Jeffrey, perhaps you want to pick them up?

Jeremy Bezdek

Management

Oscar [ph], over to you.

Oscar Brown

Management

Yes, sorry. I'll take it. Thanks for the question. So on the DoE, it's an iterative process; we've been working with him for some time, as you know. We continue to go kind of back and forth on different drafts and information around our Part 2 application. I remember we’re in Title 17, some of our peers have been in the ATVM program which is more suitable for EV; so a little different process. The main thing to think about during -- around timing is both ourselves, of course, and the DoE are aligned with getting to conditional approval by year-end. So, there is a lot of work to do still; a lot of work to do -- the CQP to continue to provide data from that asset to the DoE. And then, later this year there'll be a former formal due diligence process where they add advisors and really dig into the details of the project. So again, we'll stick with the overall view, which is, targeting a year-end conditional approval.

Tyler DiMatteo

Analyst

Okay, great. Thank you. And then on the technology here, as we think about the semi-solid versus the conventional tech -- and we moved through 2024 and 2025. I mean, how do we think about kind of balancing the two?
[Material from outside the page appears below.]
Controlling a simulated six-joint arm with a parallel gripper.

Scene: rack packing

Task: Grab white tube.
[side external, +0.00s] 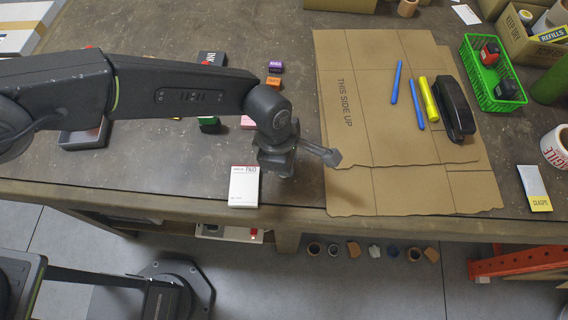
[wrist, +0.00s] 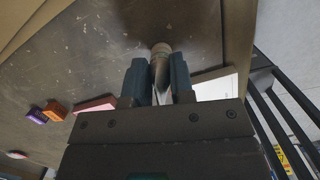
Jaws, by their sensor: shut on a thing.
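My gripper (wrist: 158,82) is shut on a pale, narrow tube (wrist: 160,58) in the wrist view. The tube sits between the two dark fingers, and its rounded greyish-brown end sticks out past the fingertips. In this light it looks more grey than white. In the side view my gripper (side external: 276,162) is low over the front part of the table, just right of a white box.
The white box (side external: 244,187) lies close beside my gripper near the table's front edge. A green basket (side external: 483,75) stands farther right.
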I know, you said, there is potential to maybe bring some revenue and the opportunities -- I think you highlighted five of them, you could maybe bring some of those forward. I mean, just -- how do you think about balancing the two platforms here? And kind of when you want to go to market?

Birgir Steen

Management

Yes. So as we alluded to, there is a definite opportunity to start serving many of the customers that have been talking to for some time now. And to get going with our module to pack, and then onwards to systems sales to those customers. So one of the things we've been working on is how we can make that happen, even before we have ready production. But we're not going to disclose anything more on that today; we'll look forward to come back to it once we have those deals inked.

Tyler DiMatteo

Analyst

Okay, great. Thanks, everyone. Really appreciate the time. I'll turn it back to the queue [ph].

Operator

Operator

[Operator Instructions] Currently, there are no further questions. I'd like to hand it back to our presenters.

Jeffrey Spittel

Management

All right. Thank you everyone for dialing in. We appreciate the time and weeks [ph]; so all of you in person. Thanks very much. That'll conclude the call.